Check each line for the word "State" and give how many have it. Say nothing else.

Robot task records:
-- begin --

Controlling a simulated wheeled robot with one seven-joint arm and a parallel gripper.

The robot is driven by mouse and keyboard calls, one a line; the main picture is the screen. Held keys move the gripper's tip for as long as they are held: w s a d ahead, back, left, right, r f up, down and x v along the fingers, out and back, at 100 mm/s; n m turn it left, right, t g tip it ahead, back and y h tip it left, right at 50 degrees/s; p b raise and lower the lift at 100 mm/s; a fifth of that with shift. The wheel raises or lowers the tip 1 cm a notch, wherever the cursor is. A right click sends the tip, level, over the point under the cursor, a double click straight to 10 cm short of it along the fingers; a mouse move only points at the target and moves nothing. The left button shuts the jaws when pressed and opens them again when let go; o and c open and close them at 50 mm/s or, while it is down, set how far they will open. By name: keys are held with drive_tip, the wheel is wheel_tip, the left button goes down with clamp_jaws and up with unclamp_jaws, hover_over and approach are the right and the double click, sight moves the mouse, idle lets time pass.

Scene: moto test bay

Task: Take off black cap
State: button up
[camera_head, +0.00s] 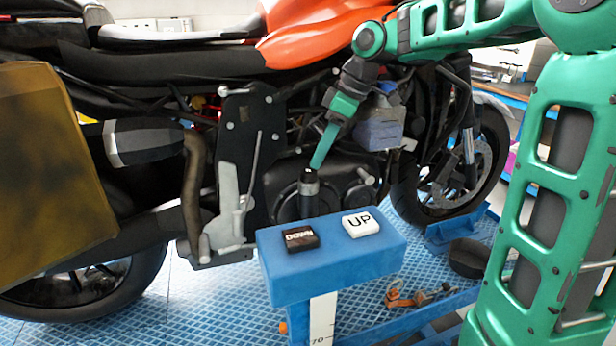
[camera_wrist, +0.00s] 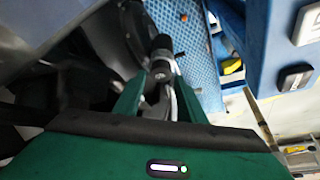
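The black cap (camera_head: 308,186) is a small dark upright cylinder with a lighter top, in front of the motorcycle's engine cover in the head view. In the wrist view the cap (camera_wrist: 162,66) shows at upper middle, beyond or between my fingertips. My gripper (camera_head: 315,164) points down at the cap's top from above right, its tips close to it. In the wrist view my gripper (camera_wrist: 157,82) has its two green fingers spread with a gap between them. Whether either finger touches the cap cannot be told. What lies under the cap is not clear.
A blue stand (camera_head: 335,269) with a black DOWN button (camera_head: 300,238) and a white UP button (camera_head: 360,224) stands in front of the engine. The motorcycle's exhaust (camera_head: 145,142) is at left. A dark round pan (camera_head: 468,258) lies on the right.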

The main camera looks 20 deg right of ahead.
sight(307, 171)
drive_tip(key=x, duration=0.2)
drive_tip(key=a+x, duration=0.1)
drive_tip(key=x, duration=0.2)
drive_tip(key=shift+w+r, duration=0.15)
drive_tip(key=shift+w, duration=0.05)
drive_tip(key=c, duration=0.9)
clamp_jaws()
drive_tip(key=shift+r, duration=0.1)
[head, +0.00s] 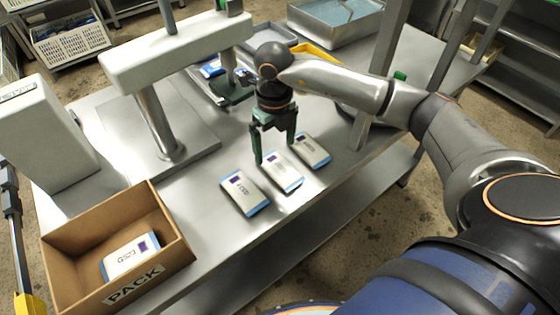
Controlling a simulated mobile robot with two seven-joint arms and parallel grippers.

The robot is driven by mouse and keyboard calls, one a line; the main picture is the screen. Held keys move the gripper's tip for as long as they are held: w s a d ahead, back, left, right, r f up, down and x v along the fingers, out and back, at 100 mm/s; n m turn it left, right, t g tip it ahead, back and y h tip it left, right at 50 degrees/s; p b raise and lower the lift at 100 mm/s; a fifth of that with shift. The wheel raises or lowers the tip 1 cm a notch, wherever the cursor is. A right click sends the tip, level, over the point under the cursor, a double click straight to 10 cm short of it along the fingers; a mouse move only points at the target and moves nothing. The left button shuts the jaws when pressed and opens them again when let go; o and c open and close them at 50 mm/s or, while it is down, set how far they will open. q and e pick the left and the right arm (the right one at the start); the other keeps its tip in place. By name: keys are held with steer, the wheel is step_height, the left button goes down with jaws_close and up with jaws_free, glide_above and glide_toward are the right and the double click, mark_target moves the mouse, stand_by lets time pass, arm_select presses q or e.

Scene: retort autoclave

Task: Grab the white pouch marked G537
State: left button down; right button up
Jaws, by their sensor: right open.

-- end --

EXERCISE SOLUTION: 2